Peterborough – the ideal place to work, live and play

Social workers, teachers and GPs from across Peterborough have joined forces to create a new campaign to attract new talent into the city’s large employment sectors of health, education and social work

Peterborough is growing and attracting investment but it still offers great opportunities for companies and individuals to make an impact and be recognised for their successes. Despite its growth, it has maintained its ‘small city’ charm, appeal and practicality that make it an ideal place to work, live and play in. It is, therefore, no surprise that the city was recently named the UK’s best place to live for young families in a Which? study.

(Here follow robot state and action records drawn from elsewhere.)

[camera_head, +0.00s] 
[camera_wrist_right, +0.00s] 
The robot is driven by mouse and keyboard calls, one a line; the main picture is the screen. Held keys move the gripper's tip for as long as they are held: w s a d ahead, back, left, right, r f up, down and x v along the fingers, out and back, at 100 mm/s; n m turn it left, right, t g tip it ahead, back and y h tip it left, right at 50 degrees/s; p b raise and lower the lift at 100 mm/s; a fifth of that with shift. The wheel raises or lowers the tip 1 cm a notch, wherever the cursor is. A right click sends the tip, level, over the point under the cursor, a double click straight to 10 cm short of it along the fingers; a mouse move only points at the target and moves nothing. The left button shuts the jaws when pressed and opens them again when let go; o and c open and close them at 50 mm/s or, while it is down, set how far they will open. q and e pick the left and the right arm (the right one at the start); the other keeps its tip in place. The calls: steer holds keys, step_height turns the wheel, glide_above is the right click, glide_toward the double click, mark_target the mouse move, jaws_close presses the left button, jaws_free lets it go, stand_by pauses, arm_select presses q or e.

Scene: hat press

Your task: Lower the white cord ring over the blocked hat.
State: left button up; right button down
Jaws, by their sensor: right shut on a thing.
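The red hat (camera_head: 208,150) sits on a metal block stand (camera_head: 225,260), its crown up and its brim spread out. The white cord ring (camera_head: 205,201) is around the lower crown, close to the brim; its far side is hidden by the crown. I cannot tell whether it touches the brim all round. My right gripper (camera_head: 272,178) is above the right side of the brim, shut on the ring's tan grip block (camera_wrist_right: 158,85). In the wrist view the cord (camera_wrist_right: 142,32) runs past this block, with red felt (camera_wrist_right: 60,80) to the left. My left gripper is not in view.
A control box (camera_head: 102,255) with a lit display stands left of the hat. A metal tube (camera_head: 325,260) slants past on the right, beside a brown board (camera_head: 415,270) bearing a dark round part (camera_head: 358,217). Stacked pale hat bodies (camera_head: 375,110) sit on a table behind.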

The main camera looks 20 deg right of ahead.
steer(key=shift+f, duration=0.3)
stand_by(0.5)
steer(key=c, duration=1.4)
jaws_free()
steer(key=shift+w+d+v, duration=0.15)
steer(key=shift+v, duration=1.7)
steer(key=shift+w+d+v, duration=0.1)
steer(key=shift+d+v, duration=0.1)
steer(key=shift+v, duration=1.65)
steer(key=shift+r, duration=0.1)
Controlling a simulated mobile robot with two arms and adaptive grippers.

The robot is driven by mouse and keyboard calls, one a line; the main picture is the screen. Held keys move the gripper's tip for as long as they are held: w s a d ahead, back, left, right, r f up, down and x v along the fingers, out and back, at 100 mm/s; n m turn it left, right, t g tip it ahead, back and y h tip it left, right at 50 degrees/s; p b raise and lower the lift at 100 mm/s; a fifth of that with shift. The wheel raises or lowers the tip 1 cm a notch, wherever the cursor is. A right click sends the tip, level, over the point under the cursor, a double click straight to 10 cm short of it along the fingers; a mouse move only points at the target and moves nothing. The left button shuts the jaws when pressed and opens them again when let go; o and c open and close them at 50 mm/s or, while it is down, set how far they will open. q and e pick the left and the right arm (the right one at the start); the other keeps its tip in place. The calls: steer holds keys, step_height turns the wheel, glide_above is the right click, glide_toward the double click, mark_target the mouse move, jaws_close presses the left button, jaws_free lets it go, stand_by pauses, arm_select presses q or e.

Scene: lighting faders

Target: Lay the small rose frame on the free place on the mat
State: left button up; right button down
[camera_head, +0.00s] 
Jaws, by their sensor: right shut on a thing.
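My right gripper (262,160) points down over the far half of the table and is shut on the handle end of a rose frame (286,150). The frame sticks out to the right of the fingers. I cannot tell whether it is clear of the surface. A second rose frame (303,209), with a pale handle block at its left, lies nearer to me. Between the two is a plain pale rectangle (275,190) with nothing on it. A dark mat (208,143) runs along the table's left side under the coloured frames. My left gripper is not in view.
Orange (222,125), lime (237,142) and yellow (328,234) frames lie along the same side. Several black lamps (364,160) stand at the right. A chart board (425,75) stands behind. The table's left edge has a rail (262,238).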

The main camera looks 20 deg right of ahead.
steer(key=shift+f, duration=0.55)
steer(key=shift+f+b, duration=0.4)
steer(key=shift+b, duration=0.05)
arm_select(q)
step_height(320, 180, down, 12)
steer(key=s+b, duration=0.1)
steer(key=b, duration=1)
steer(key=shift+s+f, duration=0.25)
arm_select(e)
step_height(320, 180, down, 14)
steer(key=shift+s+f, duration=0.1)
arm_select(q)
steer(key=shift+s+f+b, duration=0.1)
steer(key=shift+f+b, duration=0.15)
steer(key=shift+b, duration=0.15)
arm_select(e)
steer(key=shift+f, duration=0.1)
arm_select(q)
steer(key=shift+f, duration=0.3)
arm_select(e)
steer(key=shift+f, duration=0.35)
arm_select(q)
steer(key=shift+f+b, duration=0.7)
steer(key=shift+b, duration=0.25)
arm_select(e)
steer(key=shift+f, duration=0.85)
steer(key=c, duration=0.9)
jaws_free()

Work in Peterborough is a collaborative campaign that brings this to the fore and promotes the city to potential recruits to the city’s education, health and social work sectors. The campaign’s website brings everything together in one place to help people understand the opportunities the city can offer to them and their families. It also provides all the information about developing a career in these sectors.

Wendi Ogle-Welbourn, Corporate Director of People & Communities at Peterborough City Council, said: ‘Peterborough is most definitely a city that is on the up. It has seen hundreds of millions of pounds invested into the city and has already invested significantly in its workforces.

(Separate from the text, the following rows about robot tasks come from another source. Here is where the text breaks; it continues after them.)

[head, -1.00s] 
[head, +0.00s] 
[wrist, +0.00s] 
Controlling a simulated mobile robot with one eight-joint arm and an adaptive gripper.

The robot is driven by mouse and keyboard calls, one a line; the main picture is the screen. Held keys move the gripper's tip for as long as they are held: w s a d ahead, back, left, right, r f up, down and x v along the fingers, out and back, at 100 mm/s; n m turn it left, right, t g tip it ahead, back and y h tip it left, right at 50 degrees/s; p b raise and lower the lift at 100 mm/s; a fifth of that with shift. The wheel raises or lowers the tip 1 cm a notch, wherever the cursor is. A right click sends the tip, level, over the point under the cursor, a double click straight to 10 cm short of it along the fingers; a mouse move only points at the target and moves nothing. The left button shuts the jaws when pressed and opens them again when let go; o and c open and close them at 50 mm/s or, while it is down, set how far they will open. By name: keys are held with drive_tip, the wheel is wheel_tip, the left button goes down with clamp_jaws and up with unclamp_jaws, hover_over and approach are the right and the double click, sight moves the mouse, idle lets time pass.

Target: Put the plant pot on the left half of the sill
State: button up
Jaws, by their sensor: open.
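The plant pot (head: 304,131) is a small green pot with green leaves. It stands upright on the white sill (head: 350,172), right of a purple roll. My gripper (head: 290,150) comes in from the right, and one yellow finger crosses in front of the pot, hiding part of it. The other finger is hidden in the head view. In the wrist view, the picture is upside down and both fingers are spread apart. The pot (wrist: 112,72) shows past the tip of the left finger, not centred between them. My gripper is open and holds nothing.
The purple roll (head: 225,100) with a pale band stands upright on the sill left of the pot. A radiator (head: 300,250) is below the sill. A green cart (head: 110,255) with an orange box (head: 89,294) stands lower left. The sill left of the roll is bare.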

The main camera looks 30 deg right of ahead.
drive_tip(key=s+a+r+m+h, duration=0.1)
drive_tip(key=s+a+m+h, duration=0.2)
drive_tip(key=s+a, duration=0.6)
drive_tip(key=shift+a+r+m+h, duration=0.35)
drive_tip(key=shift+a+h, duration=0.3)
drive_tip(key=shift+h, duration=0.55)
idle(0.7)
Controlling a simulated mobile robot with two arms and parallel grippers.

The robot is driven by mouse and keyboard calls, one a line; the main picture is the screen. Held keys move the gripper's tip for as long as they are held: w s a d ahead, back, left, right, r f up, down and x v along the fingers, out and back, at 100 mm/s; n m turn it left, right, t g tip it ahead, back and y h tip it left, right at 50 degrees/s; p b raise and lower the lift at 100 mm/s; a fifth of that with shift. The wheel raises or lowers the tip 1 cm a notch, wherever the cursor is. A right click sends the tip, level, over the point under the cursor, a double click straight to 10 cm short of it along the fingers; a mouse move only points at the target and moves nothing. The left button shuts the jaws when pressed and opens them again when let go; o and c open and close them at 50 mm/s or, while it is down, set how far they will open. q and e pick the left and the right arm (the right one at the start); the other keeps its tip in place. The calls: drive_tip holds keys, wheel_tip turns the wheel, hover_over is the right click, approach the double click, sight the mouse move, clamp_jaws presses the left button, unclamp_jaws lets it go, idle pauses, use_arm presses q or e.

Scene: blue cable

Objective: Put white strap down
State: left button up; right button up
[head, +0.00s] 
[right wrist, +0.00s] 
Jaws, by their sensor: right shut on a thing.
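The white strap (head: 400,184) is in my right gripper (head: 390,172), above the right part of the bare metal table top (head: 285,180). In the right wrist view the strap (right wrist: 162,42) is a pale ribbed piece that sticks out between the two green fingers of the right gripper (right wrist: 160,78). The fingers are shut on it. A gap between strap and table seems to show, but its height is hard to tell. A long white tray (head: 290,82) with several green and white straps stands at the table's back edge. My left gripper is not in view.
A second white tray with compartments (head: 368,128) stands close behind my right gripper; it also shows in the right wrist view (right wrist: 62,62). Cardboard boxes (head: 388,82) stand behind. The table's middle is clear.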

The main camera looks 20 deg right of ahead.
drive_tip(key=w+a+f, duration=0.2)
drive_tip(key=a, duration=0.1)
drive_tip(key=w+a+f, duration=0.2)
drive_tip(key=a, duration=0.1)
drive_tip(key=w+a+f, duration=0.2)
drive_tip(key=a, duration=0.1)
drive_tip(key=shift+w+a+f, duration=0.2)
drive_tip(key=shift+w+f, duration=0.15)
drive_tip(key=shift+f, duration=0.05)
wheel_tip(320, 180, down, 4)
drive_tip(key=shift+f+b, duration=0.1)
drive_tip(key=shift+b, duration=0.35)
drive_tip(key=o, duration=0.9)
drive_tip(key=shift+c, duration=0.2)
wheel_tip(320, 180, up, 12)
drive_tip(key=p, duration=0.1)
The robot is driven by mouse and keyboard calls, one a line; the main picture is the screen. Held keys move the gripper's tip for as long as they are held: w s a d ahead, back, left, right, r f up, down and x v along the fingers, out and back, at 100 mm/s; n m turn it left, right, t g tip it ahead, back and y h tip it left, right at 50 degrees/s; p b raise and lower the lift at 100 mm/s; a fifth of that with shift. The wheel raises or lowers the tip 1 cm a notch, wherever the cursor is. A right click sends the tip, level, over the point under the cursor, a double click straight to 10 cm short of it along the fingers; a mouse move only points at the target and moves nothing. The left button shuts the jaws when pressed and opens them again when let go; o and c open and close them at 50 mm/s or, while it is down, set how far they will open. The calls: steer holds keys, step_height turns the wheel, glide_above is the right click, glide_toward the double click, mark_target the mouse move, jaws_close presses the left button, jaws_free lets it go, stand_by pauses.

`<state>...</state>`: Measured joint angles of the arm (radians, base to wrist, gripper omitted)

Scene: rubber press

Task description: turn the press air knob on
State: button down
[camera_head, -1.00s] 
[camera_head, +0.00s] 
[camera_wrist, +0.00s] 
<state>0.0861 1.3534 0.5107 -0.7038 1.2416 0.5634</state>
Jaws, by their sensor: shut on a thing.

‘It remains a small city, but with growing ambition and aspiration. This makes it an affordable place to live, with an excellent house price to earnings ratio, and with exciting regeneration and leisure plans. At the same time it also means it can be very close-knit and innovative.

‘In Peterborough, you can be ‘someone’ – you can make an impact and you can make a name for yourself – perfect for those with ambitious career plans.’

The education sector has already reaped the benefits of working together to attract new teachers to the city. The Teach Peterborough campaign helped all schools across the city fill their vacancies and tackle the problem of increasing advertising fees from national publications. In its first year, the website had attracted more than 12,000 teachers, listed almost 400 job vacancies and received more than 1,200 applications. Julie Taylor, CEO of Thomas Deacon Education Trust, said:

‘The recruitment of teachers in Peterborough has always been challenging, particularly when we are competing against London and Cambridge. We are fully staffed as a result of the Teach Peterborough. ‘It is clear that Peterborough has a lot to offer, both in terms of lifestyle and career development. It is important that we celebrate this to continue to attract high quality workers and show the city’s future generations what is available to them on their doorstep.’